In 1970, Hoover had passed what was then the mandatory retirement age of 70. He remained FBI director only because President Lyndon Johnson had issued an executive order exempting Hoover. Nixon could revoke that order at any time. With his job vulnerable, Hoover willingly complied with Nixon’s request. Hoover’s FBI also actively collected and disseminated information about gays, and Nixon knew this.
Handwritten notes on Hoover’s memo – the only record of the request, sent to Hoover’s top FBI officials – indicate that the FBI compiled the requested information and sent it to the White House in letter format, dated Nov. 27, 1970. To date, this letter has not surfaced either at the FBI or among the Nixon papers. Because we don’t have the letter, we also do not know the exact content of the information Hoover shared, or whether and how Nixon might have used it against reporters.
Hoover was an astute bureaucrat who had a history of dealing with sensitive or controversial presidential requests. He fully realized, like Comey, the value of documenting his interactions with presidents. Hoover knew that if need be, he could produce the memo as proof he was ordered to do something that, if undocumented, might jeopardize his position as FBI director or lead him to legal trouble. In other words, the memo was a get-out-of-jail-free card.
It seems a somewhat similar but unique situation may have unfolded with Comey. Comey was disturbed by President Trump’s repeated entreaties with him, so he decided to document them in memos. According to Comey, he had never done this with a previous president.
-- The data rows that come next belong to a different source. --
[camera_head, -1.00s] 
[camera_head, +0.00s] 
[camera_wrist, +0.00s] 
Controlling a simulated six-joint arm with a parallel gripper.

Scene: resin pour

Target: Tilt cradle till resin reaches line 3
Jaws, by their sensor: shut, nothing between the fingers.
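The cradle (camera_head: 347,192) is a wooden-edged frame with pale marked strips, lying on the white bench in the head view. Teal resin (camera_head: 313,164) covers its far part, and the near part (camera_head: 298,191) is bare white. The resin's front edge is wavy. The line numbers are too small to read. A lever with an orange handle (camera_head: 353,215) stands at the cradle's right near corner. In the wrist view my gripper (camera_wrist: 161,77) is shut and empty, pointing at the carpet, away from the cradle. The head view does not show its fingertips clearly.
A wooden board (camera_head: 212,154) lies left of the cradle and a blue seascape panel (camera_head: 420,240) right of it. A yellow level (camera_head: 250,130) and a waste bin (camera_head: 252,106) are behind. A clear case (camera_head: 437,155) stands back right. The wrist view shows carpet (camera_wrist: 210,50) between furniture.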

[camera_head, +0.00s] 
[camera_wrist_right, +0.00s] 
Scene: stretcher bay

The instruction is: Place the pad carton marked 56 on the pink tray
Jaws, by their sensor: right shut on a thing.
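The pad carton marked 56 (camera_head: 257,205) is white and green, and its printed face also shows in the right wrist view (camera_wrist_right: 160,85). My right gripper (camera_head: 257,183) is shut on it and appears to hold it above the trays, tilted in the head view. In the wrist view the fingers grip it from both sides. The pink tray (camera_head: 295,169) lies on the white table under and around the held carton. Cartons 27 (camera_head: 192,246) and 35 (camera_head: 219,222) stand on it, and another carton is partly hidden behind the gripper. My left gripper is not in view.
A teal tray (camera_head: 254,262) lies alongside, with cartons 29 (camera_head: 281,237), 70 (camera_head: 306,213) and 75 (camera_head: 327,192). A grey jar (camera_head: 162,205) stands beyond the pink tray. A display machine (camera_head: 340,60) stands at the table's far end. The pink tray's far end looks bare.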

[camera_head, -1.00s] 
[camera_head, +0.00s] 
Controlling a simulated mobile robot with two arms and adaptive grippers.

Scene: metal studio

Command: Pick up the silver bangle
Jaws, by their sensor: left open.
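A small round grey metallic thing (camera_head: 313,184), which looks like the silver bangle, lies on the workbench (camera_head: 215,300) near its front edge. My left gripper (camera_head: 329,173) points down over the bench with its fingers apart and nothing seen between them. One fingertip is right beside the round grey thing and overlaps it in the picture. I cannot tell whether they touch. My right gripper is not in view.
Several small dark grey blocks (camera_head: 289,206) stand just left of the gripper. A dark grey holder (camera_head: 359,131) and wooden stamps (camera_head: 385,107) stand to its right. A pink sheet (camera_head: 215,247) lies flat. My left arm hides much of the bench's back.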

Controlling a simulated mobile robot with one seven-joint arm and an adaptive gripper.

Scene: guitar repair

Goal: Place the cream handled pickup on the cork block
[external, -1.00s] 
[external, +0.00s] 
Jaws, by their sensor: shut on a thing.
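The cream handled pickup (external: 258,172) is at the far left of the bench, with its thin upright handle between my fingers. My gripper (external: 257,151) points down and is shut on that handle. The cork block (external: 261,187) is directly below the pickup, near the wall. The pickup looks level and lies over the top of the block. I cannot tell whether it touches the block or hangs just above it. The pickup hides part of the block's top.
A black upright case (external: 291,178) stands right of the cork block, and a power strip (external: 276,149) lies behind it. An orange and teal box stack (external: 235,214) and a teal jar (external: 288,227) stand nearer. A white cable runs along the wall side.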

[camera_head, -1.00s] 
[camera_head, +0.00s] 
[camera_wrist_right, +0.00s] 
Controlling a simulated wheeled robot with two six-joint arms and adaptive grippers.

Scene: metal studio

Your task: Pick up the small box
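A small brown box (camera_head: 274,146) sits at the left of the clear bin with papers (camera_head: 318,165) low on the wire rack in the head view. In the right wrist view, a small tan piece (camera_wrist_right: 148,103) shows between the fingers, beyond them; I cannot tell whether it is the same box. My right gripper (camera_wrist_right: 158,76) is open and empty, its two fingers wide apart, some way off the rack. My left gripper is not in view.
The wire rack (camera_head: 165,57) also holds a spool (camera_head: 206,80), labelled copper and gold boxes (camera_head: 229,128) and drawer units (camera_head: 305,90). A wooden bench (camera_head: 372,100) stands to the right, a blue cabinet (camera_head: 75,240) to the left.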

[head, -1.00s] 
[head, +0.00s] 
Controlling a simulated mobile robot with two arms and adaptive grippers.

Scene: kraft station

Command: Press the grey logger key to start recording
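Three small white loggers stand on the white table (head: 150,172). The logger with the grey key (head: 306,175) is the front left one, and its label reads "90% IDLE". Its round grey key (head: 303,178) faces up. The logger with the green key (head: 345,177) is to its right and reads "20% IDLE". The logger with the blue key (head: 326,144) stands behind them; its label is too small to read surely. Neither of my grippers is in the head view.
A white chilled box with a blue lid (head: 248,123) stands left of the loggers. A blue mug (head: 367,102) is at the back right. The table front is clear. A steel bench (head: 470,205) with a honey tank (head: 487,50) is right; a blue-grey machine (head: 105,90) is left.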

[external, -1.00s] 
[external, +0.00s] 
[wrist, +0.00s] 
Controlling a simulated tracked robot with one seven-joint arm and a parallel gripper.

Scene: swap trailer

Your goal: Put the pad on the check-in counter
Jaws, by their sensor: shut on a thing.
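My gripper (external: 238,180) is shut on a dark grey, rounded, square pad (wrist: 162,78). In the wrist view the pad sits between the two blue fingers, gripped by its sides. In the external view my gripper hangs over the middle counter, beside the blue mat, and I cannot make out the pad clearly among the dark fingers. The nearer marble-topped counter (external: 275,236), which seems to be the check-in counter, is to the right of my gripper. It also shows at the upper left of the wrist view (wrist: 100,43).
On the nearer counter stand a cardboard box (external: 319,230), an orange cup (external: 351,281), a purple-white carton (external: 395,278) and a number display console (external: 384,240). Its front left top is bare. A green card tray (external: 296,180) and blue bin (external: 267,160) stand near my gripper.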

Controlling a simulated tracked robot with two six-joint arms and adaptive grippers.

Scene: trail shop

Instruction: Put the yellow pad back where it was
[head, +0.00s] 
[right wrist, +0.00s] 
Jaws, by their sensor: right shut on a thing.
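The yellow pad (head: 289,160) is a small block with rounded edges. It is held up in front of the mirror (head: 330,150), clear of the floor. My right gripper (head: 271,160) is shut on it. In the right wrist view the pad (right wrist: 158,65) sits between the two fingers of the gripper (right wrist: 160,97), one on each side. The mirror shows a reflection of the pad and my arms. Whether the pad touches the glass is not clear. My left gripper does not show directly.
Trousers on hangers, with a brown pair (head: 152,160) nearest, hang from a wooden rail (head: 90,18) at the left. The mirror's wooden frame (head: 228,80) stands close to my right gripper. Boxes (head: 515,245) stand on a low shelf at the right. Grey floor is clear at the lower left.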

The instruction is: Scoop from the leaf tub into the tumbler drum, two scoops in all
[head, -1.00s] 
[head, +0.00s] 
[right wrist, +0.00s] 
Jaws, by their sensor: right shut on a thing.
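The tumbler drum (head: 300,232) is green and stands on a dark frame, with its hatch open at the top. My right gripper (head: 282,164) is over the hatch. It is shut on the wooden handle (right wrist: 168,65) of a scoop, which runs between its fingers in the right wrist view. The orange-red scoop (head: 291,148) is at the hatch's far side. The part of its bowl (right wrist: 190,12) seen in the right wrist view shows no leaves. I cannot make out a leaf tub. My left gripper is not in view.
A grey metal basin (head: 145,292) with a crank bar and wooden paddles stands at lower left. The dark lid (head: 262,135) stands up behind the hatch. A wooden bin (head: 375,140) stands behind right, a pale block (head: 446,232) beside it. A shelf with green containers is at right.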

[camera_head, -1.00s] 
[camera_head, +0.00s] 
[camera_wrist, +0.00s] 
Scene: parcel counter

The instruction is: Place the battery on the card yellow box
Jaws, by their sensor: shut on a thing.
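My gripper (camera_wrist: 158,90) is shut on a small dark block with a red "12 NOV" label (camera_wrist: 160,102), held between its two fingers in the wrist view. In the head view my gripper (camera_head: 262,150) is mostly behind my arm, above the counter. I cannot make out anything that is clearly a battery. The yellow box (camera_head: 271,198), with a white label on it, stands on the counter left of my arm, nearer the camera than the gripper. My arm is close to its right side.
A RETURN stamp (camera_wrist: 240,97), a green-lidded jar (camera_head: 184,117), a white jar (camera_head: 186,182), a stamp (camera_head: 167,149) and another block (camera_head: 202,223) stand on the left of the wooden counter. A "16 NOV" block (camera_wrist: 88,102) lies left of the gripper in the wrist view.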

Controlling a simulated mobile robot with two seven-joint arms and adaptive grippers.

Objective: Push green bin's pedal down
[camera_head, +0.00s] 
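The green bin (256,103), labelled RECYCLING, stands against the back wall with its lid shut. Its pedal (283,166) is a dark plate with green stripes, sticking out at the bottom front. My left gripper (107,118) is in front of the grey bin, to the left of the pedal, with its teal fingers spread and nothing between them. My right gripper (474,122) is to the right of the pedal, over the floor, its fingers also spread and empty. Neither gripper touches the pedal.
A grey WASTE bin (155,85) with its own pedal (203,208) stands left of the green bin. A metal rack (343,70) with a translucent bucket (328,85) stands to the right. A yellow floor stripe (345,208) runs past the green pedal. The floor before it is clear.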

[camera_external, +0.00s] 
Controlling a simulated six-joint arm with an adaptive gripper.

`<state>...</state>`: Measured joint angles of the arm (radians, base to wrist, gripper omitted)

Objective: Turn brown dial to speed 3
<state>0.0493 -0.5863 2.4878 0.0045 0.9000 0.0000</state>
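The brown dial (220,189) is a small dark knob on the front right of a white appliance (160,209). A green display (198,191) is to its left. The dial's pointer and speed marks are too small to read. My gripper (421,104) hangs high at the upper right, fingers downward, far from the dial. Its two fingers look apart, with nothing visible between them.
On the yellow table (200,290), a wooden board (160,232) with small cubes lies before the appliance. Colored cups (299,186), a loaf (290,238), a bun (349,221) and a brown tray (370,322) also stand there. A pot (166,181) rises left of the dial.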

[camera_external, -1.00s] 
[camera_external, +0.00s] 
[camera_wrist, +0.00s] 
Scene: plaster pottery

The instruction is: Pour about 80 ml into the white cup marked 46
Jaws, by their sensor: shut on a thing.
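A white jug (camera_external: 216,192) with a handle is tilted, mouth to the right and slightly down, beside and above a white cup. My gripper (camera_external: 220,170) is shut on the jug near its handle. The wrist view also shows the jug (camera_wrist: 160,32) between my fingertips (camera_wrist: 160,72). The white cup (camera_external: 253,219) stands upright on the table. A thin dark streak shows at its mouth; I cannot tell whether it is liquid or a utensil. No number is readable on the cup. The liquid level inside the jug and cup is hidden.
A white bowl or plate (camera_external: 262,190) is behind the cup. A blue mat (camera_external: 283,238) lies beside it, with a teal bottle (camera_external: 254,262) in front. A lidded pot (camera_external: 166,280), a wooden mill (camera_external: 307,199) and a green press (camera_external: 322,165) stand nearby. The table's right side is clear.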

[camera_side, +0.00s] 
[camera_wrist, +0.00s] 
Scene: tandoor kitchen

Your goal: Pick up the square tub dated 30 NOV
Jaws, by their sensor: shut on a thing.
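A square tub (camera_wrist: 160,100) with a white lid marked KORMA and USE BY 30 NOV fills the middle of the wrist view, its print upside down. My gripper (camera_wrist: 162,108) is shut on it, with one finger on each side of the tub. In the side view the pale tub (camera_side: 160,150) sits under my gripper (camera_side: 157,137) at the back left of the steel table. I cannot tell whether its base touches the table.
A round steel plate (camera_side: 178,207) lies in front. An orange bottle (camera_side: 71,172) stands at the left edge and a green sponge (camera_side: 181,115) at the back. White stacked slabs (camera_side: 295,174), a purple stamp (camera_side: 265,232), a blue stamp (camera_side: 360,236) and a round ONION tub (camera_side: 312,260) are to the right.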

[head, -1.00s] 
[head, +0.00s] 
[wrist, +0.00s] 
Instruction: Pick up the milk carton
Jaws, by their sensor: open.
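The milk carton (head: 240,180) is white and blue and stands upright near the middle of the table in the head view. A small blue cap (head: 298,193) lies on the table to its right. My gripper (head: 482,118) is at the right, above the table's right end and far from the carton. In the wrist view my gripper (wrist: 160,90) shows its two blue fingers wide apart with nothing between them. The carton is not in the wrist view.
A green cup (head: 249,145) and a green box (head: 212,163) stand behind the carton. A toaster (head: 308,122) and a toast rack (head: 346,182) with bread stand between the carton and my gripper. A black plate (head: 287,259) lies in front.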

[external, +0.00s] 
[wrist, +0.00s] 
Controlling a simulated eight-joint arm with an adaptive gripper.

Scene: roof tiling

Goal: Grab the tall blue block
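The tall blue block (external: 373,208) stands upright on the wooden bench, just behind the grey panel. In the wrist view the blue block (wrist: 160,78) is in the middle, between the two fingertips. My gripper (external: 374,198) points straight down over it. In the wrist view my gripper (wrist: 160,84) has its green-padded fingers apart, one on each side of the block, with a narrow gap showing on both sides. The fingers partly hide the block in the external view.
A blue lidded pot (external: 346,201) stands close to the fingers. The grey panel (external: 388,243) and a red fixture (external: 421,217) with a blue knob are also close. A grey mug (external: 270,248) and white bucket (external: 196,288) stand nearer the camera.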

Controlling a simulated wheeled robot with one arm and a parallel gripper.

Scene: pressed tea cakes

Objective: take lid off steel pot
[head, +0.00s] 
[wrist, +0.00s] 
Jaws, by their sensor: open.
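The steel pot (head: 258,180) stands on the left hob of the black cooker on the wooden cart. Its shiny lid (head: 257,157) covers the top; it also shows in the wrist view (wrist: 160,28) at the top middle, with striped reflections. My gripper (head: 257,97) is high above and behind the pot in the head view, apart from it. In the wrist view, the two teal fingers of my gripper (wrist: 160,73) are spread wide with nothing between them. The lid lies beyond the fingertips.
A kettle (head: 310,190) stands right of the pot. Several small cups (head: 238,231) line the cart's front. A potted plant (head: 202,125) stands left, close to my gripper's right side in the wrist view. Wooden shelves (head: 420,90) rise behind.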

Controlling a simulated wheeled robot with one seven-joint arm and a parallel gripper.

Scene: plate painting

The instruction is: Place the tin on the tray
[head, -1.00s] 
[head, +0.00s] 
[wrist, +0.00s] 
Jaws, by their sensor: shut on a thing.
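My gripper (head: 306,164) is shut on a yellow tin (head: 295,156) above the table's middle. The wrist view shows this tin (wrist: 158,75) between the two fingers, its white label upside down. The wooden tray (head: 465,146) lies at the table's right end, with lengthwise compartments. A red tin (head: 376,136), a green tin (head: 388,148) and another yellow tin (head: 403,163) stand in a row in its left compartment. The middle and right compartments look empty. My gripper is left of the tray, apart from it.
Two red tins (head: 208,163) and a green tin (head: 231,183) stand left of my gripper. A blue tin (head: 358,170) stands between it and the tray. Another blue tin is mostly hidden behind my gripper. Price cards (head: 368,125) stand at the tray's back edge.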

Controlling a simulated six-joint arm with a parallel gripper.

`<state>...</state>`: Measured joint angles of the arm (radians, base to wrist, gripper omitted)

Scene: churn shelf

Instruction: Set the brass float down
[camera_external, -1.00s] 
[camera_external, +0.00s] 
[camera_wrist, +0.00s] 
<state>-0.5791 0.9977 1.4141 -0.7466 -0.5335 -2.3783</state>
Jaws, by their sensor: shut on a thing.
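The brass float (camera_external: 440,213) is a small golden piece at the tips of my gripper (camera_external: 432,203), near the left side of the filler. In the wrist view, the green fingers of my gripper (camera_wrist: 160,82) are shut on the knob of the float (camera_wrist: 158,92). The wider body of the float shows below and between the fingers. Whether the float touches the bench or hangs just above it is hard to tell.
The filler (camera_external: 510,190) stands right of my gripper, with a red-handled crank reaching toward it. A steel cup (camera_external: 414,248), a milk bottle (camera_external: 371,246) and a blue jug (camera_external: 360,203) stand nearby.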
But because Trump’s repeated intercessions with Comey “involved the FBI’s responsibilities and the president personally,” and because Comey had come to question Trump’s integrity and his propensity to lie, he felt a need to protect himself and the FBI as an institution.
The Comey memos and the FBI’s history shows how a careful bureaucrat in charge of a powerful agency can not only deftly protect himself, but the integrity of a democratic institution.
Douglas M. Charles is an Associate Professor of History at Pennsylvania State University.